I changed my tire completely alone.. I could totally win survivor
Its my greatest physical accomplishment
it's taking a lot of effort to be mature and not reply to her with like a video of bestiality porn
I just spent an hour correcting all the grammar and spelling of all the 2pac songs on my ipod
ok understand this, i didn't pay for your dinner bc you said i wasn't going to get a blowjob for at least a month... this isn't a mail-in rebate deal, you gotta pay upfront
When I woke up in the parking lot today I decided it is not a good idea to hang out with you anymore.
my resolution for 2011 is to fuck him whenever he wants it. this year I'm going above and beyond the call of booty.
Held my professor's hair back while she was puking. I'd better get an A out of this or else the pics are going on Facebook.

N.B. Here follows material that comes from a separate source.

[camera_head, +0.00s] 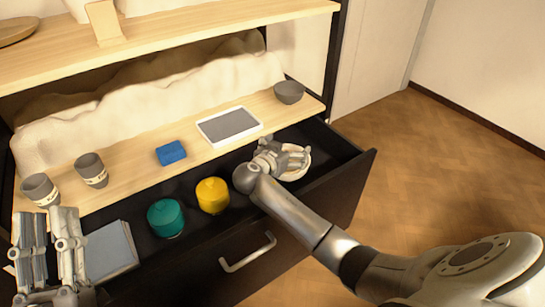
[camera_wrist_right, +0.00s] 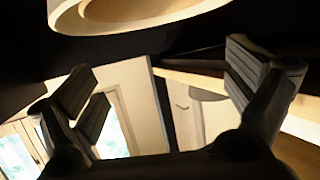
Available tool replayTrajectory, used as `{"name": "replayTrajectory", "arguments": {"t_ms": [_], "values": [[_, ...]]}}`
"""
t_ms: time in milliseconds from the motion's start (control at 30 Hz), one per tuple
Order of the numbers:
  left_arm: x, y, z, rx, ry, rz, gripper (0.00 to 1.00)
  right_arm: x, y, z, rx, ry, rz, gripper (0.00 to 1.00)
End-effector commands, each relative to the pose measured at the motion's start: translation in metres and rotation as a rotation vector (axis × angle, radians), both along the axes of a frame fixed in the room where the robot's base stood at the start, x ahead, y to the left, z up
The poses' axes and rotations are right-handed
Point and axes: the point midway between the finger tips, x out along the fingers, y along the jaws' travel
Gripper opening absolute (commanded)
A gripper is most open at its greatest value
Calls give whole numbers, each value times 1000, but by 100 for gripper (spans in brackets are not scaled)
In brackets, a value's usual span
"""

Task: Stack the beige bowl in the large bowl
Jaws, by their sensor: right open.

There is a homeless man handing out free beer on the city bus. He has a cooler and everything. I love this trashy yet generous city.

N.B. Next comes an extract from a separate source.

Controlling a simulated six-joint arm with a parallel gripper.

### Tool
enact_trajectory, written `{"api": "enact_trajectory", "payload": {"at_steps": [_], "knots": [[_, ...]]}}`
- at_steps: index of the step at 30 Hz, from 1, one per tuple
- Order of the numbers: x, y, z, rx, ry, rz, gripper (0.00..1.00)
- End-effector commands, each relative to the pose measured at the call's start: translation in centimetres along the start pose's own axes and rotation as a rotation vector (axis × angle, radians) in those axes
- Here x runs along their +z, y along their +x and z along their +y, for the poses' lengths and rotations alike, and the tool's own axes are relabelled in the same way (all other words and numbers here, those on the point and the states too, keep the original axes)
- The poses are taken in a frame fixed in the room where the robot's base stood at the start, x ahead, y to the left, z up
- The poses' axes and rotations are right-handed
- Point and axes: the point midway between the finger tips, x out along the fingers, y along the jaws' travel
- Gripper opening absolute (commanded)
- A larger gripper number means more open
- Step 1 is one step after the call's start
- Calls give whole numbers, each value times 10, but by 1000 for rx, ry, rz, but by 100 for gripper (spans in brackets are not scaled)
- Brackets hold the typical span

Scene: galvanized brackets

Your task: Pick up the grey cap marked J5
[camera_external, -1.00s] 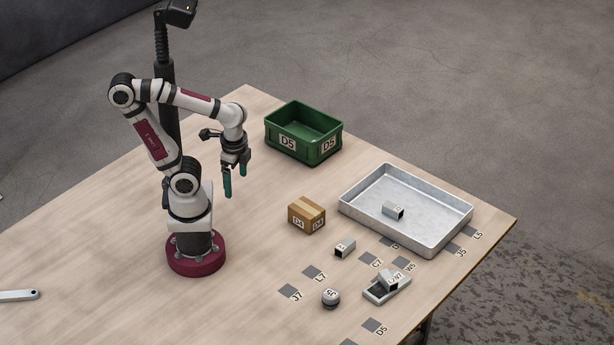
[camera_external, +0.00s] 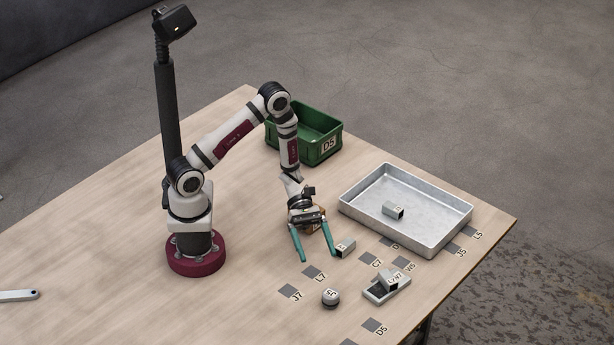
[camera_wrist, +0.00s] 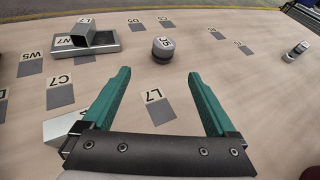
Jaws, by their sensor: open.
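The grey cap marked J5 (camera_external: 330,298) stands on the wooden table near its front right part. It is a short round piece with a pale top, and it also shows in the wrist view (camera_wrist: 163,48), ahead of the fingers and roughly between their lines. My gripper (camera_external: 318,256) is open, with its teal fingers spread wide and pointing down above the table. It is behind the cap in the outside view, apart from it. In the wrist view the space between my fingertips (camera_wrist: 158,74) is empty.
A small grey block (camera_external: 345,247) lies close beside my right finger. A cardboard box is mostly hidden behind my gripper. A grey tray piece (camera_external: 372,296) with a square tube lies right of the cap. A metal tray (camera_external: 455,240) and green crate (camera_external: 318,158) stand farther back.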

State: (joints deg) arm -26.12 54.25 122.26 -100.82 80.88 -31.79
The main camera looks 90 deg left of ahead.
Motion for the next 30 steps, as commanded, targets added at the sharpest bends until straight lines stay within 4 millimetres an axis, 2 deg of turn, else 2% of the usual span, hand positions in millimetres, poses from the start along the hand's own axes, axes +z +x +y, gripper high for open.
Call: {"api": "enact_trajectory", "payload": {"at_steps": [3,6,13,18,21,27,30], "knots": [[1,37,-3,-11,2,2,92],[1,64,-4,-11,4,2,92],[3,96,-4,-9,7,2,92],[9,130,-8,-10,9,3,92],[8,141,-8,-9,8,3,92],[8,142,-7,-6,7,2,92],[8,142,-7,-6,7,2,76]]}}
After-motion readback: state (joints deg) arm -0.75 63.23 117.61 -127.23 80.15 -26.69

You missed me roundhouse kicking a lit glow stick out of a guy's mouth last night. You would have been proud.
Are u guys proud? I puked my brains out last night at a strip club. While my two fave strippèrs held my hair
He said he didnt want to choke me, I said im sorry thats a deal breaker.
If everything else in my life fails, at least I just had one of my top orgasms
So my plane's delayed and some guy is talking to "sparkles" he just told her to never again sell drinks from her cleavage. This is why I don't go home
rowboat hit a rock. taking on water. going down fast. bring cheerios.
aye aye capn
FINE. BE CELIBATE AND ACCUMULATE CATS. SEE IF I CARE.